Na segunda semana de março, Kipling desembarcou do navio Sierra Cordoba, no porto de Santos, em companhia do advogado Alexander Mackenzie, vice-presidente da Light. O romancista e poeta era uma celebridade literária mundial e “cantava as glórias perenes” da Inglaterra, ainda a maior potência colonial do mundo. Em prosa e verso, exaltava a coragem com que os ingleses enveredavam por terras estranhas no continente asiático e, com “sacrifícios”, levavam a este mundo o estilo de vida britânico.

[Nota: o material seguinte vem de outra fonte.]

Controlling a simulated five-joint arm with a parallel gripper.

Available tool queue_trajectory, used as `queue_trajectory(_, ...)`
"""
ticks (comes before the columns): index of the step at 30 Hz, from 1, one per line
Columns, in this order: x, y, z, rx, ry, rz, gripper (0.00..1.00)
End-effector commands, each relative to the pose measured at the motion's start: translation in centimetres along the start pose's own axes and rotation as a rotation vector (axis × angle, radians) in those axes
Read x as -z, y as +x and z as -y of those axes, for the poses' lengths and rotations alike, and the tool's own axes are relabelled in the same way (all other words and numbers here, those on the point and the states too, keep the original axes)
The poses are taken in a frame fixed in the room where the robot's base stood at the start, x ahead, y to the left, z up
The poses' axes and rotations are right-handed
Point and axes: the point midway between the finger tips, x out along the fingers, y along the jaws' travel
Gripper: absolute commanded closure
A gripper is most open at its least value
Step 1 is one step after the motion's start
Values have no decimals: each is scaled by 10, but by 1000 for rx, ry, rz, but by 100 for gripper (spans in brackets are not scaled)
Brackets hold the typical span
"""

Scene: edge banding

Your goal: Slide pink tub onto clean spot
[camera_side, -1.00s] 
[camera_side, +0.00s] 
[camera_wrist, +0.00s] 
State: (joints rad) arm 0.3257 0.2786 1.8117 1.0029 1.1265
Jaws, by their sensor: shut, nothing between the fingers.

O canadense Alexander Mackenzie, também súdito de sua majestade (na época o rei Jorge V), acompanhou Kipling do Rio a São Paulo para mostrar, em Cubatão, o trabalho da Light na Serra do Mar – as represas e uma usina elétrica. Tudo por interesse. Afinal, uma impressão favorável no Morning Post, de Londres, onde o escritor publicava seus relatos de viagem, seria um excelente negócio para a empresa canadense, já que seu capital era também inglês e suas ações, negociadas na Bolsa de Londres.

Relatou o escritor, nascido em Bombaim, Índia, sobre a terra de contrastes: “Chegamos a Santos, porto de São Paulo, sob a claridade bronzeada de um céu da África Ocidental, subimos um tortuoso rio holandês. Montões de bananas desciam o rio em barcaças e se juntavam às cargas verdes de vapores cremes com chaminés pretas e vermelhas. A atmosfera é a do Sul da Índia. Saímos da cidade por uma estrada vermelha. O carro entrou por uma via lateral que lembrava o sopé do Himalaia, embora o clima fosse tão quente como o de Madrasta.”

Na verdade, Kipling veio, viu e não gostou do complexo hidrelétrico construído pela Light.

– Ridiculamente fácil – escreveu em seu jornal.

Mas ficou deslumbrado com a Serra do Mar e “as generosas tempestades tropicais”.

Em São Paulo, o escritor ficou hospedado no hotel Esplanada, um dos mais chiques do centro da cidade. Foi a uma recepção no São Paulo Athletic Club e visitou “na extremidade de um dos intermináveis subúrbios de São Paulo, uma fazenda de criação de cobras onde se preparam e distribuem soros contra as dentadas de cobras venenosas, que são abundantes por aqui”. Era o Instituto Butantã.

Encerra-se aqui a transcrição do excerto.